The choice of topics is of course somewhat idiosyncratic. There may be a bit of bias towards analysis, which is my field. In fact there is enough material in the text to comprise a semester course in real analysis.

Exactly what should be part of a course in foundations of modern mathematics could be hotly debated. Theterms might suggest an emphasis on set theory and logic and indeed this is the focus of the planned Volume II. I believe that it is best to put off this material until students have a better grasp of the relatively more concrete structures that can be built on the results and ideas to be developed later and more fully in this second volume.

A word about style may be in order. When a concept is officially defined (either in a displayed definition or theorem, or in the course of the narrative) it is given in boldface.
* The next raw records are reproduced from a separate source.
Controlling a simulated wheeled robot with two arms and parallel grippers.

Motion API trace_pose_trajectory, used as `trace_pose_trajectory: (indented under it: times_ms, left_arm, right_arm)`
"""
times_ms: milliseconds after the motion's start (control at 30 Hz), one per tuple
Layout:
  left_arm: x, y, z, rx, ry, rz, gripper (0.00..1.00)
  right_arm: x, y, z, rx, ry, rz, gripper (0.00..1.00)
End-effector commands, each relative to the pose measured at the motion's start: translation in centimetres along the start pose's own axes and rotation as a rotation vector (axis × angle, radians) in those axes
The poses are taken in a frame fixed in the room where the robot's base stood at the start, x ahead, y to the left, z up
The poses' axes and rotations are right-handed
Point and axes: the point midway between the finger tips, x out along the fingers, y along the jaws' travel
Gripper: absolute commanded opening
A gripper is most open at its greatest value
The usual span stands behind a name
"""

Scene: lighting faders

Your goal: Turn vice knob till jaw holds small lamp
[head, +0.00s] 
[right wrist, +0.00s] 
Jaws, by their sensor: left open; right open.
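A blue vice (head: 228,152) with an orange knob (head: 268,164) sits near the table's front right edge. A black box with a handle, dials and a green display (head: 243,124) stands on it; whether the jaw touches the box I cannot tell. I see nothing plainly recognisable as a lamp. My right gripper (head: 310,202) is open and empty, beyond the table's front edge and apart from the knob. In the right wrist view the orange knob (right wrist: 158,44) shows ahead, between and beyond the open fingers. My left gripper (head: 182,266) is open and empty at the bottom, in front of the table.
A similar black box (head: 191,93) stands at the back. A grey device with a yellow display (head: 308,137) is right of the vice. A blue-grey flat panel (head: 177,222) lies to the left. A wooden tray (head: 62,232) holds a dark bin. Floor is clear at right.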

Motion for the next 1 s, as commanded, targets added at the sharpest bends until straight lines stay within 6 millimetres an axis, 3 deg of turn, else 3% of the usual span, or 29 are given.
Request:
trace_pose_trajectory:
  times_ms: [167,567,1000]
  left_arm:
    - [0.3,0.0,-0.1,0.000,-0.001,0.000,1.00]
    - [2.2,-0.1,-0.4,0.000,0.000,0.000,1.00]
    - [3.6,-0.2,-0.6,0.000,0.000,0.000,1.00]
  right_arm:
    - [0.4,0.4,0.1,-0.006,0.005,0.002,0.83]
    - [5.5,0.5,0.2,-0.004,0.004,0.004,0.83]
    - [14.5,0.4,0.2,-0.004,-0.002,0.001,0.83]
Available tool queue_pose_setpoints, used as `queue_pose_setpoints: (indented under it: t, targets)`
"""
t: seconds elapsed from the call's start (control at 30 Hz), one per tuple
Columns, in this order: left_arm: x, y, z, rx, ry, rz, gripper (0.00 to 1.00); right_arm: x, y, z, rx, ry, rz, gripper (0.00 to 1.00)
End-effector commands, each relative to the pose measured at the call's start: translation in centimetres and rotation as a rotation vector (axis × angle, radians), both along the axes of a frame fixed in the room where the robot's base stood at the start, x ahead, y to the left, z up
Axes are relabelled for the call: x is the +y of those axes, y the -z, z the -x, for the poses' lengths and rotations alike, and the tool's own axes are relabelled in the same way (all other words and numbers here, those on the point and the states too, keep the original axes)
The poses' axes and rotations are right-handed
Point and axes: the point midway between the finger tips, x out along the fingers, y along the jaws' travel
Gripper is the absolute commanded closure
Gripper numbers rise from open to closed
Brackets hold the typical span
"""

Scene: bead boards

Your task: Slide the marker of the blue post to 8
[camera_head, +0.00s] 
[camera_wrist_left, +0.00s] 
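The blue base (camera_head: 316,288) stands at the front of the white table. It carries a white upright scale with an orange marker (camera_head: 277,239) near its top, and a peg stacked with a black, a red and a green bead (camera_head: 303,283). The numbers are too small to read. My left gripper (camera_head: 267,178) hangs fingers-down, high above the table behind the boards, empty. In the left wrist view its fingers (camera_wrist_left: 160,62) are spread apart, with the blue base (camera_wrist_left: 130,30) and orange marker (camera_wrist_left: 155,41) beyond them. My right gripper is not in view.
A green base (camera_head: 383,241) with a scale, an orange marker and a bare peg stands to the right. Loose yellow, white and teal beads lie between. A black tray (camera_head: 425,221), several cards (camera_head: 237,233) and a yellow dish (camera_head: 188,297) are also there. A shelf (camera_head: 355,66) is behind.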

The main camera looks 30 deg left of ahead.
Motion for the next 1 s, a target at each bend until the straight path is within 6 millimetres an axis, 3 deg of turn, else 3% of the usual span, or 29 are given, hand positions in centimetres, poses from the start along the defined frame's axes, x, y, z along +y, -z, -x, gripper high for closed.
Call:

A few of the more important definitions appear more than once, often in somewhat different contexts. Theorems or Lemmas with traditional names have those names shown in boldface. Earlier references to a concept not yet defined are shown in italics. Italics are also used for emphasis. Symbols for the various number systems are shown in boldface as for example in R, which represents the set of real numbers. Vectors in Euclidean space are also shown in boldface and boldface is used, in Section 2.11 only, to indicate non-standard real numbers. Except for headings, these are the only uses of boldface. A reference to an exercise depends on the section number. For example, Problem 2 of Exercises 1.4.3 refers to Problem 2 in Section 1.4.3. For those unfamiliar with the Greek alphabet, it is presented, with a few comments, in Appendix III (Section 2.14).